La falsa ilusión de neutralidad ha confundido a muchos juristas que, obsesionados con la aplicación técnica del derecho, rechazan su dimensión política. Convencidos de que su labor debe permanecer ajena al dogmatismo, desdeñan la teoría y se refugian en la práctica formal de la ley. Su positivismo rígido los lleva a ver en la política un obstáculo distractor, cuando en realidad es su esencia ineludible. Así, desinteresados, agachan la cabeza como el héroe trágico en señal de resignación. Aceptaron y continúan aceptando su papel impuesto como testigos. 

Antes de continuar, es necesario recordar cómo un fuego incontrolable consumió, en el último momento de un sexenio, la poca estabilidad que mantenía la estructura de nuestros tres poderes. Se alentó, bajo la simulación de una reforma necesaria, la inmediata modificación de una pieza clave de nuestro sistema. Se le adjudicaron problemas pertenecientes al Ejecutivo y vicios estructurales imposibles de excluir en sus congéneres estatales: nepotismo, corrupción, excesos y privilegios. Una venganza personal materializada bajo el amparo del poder. 

El sentido del recuento no radica específicamente en ese punto, pues los hechos son ampliamente conocidos. Todo ocurrió mientras las personas capacitadas para opinar y actuar, como la oposición, fallaban. Se limitaron a ser simples señaladores, confiando en la imposible victoria de su candidata y en una mayoría electoral suficiente para detener el atropello. Los resultados también son bien conocidos. Cedió su lugar a la oposición la comunidad central, la más capacitada para opinar y la que se vería más afectada. 
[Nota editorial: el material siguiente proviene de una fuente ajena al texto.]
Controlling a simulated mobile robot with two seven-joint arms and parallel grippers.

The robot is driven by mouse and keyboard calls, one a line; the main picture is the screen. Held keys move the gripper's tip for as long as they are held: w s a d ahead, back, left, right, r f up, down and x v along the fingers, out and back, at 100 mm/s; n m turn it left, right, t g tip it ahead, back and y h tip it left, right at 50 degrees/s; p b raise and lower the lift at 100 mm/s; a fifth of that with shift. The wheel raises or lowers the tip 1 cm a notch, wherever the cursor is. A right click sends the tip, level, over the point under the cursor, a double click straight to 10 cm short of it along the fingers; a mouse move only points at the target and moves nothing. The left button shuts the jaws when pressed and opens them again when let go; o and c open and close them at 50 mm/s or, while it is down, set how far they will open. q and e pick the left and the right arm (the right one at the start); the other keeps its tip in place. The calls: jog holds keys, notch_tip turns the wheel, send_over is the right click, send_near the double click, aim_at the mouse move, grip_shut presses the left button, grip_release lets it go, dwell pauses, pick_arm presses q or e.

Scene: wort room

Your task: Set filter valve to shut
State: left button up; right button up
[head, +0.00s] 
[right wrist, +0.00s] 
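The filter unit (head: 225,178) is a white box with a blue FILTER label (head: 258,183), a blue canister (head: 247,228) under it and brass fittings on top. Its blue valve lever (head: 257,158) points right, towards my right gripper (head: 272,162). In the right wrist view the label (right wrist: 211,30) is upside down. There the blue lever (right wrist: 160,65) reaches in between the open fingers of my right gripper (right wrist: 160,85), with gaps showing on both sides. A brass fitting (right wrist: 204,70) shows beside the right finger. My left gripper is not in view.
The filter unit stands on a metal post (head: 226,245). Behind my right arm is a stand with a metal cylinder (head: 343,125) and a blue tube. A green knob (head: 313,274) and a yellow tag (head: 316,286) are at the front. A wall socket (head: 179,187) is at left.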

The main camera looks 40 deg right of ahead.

¿Y por qué no habrían de hacerlo? Han sobrevivido a crisis, persecuciones, amenazas y presiones. Han resistido los golpes estructurales que modificaron el terreno sobre el que se desplazaron: autoritarismos y reformas que, en su momento, parecían definitivas, pero fueron superadas. La cruda voz de su experiencia debe —imagino— dotarlos de confianza, una confianza sustentada en el hartazgo. 

Pero, ¿y nosotros, los jóvenes? Aquellos que no conocimos realmente el sistema anterior, que no tuvimos oportunidad de desenvolvernos o poner en práctica nuestros conocimientos más allá de simulaciones, consejos sueltos y prácticas insuficientes. Nosotros, cuya única certeza de desarrollo profesional era la posibilidad —difícil, pero tangible— de acceder a la carrera judicial. Una confianza ahora desmoronada. 

Es particular el caso de mi generación, preparada para ejercer en un entorno que se tambalea con la volatilidad política. Muchos observamos la crisis con claridad, conscientes del problema, pero expectantes. Otros, ávidos de supervivencia, se adscriben con pragmatismo a los intereses partidistas. Y el resto, la gran mayoría, actúa como si nada estuviera sucediendo. 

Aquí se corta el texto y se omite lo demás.